3.1. Het bestemmingsplan is vastgesteld naar aanleiding van een verzoek van de eigenaren van de bedrijfspercelen waar het bestemmingsplan een bedrijfswoning mogelijk maakt. In de plantoelichting staat dat zij zijn verenigd in de Coöperatieve Vereniging BéVé Tussendiepen. Op de zitting is de rol van deze vereniging aan de orde gekomen. In dat kader is naar voren gebracht dat deze vereniging de belangen behartigt van de deelnemende eigenaren van bedrijfspercelen in het plangebied.
3.2. [verzoeker] en anderen wonen aan de [locatie 1] tot en met [locatie 2] in Drachten.
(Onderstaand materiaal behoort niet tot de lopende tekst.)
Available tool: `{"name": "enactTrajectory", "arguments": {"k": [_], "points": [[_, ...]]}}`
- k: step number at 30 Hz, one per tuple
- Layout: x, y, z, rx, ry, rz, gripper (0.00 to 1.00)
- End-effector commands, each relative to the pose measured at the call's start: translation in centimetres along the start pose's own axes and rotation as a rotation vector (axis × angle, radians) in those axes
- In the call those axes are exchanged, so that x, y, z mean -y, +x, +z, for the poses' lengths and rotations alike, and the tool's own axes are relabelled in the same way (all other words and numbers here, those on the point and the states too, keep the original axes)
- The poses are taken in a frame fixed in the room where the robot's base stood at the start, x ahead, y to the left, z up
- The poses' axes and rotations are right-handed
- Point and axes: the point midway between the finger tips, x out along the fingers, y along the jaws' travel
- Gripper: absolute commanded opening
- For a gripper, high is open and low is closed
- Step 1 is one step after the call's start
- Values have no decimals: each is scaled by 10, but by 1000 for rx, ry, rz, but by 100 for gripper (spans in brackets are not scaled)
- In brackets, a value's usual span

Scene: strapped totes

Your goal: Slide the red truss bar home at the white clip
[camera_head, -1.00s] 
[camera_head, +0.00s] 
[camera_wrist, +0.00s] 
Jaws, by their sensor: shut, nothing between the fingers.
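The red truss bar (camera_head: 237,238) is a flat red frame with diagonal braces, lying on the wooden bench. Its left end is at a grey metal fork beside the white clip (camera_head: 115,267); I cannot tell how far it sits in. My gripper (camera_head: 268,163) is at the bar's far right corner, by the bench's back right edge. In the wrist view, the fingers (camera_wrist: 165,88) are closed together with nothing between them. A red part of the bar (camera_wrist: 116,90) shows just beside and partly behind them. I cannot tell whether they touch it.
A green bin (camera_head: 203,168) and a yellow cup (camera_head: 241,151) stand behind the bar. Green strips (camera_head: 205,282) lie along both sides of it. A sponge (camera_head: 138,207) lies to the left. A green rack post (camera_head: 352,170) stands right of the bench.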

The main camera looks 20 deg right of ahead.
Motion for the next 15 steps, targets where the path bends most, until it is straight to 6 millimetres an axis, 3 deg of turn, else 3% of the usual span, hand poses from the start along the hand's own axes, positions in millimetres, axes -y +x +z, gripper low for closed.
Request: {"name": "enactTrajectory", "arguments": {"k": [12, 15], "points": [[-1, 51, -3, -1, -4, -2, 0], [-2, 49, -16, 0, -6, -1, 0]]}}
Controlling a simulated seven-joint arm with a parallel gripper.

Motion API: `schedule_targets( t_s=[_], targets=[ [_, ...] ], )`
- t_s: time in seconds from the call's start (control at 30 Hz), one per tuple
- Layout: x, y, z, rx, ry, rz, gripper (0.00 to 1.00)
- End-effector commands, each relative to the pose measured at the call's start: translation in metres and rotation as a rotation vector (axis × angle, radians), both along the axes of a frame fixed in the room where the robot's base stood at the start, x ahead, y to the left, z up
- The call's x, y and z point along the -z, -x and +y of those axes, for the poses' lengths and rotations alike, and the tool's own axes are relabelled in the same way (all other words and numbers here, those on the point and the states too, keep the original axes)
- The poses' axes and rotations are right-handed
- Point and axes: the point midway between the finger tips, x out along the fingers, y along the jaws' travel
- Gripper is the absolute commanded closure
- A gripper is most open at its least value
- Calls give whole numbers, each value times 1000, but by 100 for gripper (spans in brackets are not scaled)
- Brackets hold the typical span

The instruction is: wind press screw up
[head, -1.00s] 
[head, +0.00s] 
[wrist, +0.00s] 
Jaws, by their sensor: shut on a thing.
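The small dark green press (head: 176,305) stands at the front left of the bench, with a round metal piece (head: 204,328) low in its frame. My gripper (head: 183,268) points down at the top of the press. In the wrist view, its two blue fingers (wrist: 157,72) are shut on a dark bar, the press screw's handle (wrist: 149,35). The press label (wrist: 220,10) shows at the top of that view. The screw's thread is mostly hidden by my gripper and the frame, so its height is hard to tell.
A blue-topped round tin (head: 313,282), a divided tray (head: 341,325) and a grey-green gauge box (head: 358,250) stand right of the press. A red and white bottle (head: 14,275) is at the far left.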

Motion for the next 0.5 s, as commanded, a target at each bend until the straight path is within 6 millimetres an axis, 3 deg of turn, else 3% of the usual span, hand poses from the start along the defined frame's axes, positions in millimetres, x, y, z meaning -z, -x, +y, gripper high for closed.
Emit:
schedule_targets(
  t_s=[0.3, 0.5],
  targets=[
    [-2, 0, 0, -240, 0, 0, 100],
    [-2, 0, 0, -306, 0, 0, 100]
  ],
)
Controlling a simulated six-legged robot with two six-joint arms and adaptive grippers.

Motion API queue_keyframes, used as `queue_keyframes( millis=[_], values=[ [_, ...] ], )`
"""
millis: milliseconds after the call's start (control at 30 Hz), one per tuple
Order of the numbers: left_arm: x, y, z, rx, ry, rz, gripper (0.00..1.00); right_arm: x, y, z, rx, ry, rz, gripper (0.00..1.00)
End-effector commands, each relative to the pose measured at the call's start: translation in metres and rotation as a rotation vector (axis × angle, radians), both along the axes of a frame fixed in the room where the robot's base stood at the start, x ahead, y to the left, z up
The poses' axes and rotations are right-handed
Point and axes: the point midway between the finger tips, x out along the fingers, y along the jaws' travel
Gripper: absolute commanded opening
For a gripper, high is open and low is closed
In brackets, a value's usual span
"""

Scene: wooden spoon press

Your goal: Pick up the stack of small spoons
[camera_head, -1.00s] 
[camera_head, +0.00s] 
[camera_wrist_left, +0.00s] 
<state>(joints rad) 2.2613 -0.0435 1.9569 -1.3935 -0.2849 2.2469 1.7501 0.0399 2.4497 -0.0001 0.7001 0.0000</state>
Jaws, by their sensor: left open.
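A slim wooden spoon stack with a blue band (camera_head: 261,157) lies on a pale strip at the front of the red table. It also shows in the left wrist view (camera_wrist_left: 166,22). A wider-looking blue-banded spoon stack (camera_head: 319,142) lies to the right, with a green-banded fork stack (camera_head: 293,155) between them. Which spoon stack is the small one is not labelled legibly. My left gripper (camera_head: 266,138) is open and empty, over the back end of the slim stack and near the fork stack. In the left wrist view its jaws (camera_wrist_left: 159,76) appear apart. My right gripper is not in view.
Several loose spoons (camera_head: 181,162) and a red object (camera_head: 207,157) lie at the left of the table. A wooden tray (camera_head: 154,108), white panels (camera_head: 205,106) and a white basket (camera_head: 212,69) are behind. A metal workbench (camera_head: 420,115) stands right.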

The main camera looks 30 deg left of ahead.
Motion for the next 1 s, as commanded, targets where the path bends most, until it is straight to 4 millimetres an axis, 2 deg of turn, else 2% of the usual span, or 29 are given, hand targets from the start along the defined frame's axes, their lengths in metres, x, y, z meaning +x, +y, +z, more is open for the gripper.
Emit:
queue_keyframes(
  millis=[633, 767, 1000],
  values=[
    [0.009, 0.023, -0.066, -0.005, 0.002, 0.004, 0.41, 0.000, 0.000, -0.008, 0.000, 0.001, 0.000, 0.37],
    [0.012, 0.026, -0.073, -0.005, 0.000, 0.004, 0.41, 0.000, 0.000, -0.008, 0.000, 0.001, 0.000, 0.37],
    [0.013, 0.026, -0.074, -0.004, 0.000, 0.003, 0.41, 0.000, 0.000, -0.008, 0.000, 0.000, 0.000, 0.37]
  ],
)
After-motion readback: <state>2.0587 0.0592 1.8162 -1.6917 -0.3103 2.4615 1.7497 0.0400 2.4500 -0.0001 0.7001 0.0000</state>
De achterzijden van hun percelen grenzen aan de Drachtster Feart. Zij zijn het niet eens met het bestemmingsplan en hebben daarom beroep ingesteld. Ze hebben daarnaast de voorzieningenrechter verzocht een voorlopige voorziening te treffen dat het bestemmingsplan wordt geschorst totdat de Afdeling op het beroep heeft beslist. Zij willen zo onomkeerbare gevolgen voorkomen. Aan hun verzoek hebben zij ten grondslag gelegd dat de realisering van bedrijfswoningen al dan niet in combinatie met schiphuizen, scheepshellingen en of insteekhavens nadelige gevolgen heeft voor hun woon- en leefklimaat. Zij vrezen onder meer een toename van geluidhinder, inbreuk op hun privacy en dat een onveilige situatie zal ontstaan op de Drachtster Feart. Verder vrezen zij waardedaling van hun woningen en dat het bestaande groen langs de oever verdwijnt.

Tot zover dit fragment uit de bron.